ASF also raises a spurious dormant commerce clause claim. San Bernardino's plan does not in
any way 'interfere' with interstate commerce, but actually promotes it. It does so by rendering
marketable what are currently unmarketable assets - namely, underwater loans that current
dysfunctional contracts prevent securitization trusts from modifying or selling in the interest of
millions of scattered bondholders.
ASF's situs argument concerning the location of the debt obligations is likewise spurious,
ignoring altogether as it does the domiciles of the debtors - which all are in San Bernardino.
ASF's argument that purchasing mortgage loans by eminent domain would violate the Contract
Clause is particularly frivolous. The U.S. Supreme Court has explicitly considered and
unanimously rejected this argument, stating that "the Contract Clause has never been thought to
protect against the exercise of the power of eminent domain." See Hawaii Housing Authority v.

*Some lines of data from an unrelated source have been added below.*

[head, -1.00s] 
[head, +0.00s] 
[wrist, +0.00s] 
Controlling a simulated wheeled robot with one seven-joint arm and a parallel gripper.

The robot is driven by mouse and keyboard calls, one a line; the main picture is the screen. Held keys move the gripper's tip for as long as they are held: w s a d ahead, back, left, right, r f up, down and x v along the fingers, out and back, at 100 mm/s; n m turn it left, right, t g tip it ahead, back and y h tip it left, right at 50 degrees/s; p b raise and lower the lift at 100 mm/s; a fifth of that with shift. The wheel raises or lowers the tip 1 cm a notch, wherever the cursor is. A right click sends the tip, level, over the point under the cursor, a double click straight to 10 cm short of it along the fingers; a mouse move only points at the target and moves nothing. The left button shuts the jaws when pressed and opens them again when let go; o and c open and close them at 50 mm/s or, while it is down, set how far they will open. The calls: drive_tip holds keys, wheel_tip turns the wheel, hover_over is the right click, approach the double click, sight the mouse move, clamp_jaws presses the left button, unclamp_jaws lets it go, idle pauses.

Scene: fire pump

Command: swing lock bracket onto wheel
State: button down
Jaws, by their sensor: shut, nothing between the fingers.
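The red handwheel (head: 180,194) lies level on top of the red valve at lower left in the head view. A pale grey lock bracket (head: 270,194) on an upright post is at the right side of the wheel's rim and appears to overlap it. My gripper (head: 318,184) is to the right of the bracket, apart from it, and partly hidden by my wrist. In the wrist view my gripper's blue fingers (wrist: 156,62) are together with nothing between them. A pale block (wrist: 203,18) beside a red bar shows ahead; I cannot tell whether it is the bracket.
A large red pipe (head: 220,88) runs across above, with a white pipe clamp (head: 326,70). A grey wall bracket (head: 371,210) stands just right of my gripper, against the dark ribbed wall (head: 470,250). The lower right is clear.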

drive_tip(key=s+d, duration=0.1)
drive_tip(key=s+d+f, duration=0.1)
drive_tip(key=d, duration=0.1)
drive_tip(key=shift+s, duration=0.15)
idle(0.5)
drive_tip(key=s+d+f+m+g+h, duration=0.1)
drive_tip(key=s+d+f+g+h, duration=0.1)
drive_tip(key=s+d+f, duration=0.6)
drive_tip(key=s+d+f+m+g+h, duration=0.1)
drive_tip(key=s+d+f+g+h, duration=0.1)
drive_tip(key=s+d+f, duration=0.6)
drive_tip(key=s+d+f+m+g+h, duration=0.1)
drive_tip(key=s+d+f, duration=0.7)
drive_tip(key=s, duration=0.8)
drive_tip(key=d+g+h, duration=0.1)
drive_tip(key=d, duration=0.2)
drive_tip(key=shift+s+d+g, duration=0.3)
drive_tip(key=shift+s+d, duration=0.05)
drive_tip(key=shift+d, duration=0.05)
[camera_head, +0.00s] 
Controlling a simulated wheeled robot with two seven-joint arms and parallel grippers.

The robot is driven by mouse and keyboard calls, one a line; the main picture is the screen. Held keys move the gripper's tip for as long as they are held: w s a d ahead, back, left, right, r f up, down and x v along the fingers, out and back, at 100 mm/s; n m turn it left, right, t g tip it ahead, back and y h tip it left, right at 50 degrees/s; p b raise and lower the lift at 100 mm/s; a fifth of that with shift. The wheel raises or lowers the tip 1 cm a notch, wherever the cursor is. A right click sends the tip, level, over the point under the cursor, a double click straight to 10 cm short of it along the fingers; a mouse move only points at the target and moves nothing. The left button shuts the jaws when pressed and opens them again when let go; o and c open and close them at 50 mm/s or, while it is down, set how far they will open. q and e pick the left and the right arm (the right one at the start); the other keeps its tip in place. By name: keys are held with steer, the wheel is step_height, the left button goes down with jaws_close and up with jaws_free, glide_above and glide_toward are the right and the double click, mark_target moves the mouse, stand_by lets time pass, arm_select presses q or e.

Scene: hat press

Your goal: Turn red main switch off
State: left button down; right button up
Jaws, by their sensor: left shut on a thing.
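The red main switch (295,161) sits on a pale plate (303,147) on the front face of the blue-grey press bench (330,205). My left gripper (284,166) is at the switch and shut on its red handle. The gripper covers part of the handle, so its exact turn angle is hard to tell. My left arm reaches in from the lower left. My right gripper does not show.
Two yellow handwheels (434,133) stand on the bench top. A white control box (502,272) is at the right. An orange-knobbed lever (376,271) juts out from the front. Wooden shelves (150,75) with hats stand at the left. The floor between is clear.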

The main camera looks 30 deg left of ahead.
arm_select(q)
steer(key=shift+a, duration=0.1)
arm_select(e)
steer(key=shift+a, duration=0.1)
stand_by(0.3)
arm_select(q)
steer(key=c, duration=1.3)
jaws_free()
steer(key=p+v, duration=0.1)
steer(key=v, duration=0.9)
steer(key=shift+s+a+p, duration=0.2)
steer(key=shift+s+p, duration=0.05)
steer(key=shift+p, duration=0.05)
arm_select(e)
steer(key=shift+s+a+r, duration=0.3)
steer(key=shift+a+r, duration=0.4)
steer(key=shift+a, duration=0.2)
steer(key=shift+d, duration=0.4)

Midkiff, 467 U.S. 229 (1984) note 6.
Finally, ASF's simply bizarre suggestion that 'each Member of the JPA jointly and severally, will
be liable for attorneys' fees, in addition to any other damage caused by pre-condemnation
activity' not only is completely unfounded as a legal matter as to warrant an inference of bad
faith or gross incompetence but also reveals more starkly than do its other falsehoods the actual
purpose of its letter. That is to terrorize local government officials out of exercising their
governmental functions.
Specious Policy 'Arguments'
As for ASF's policy arguments, these are all depressingly familiar and absurd. The damage to
credit markets with which we still live has already occurred, thanks to profligate and predatory
lending during the bubble years. Lending remains currently cautious in consequence, and will
remain morbidly so until property prices stabilize. The latter stabilization will not occur until
underwater mortgage loans are massively written down in a manner that maximizes their
expected values. That is (a) what portfolio loan holders do, (b) what private label securitization
trusts are contractually prevented from doing, and (c) what San Bernardino's use of eminent
domain at last enables them to do.
In short, San Bernardino's plan restores markets' capacity to do what they do best - properly
price debt - in a realm in which they are currently unable to do that. There could not be a more
market-friendly solution to the underwater securitized mortgage loan problem, and ASF's
frivolous arguments are accordingly no more than special pleading from special interests devoid
of any concern for bondholders, homeowners, or the local, state, and national economies.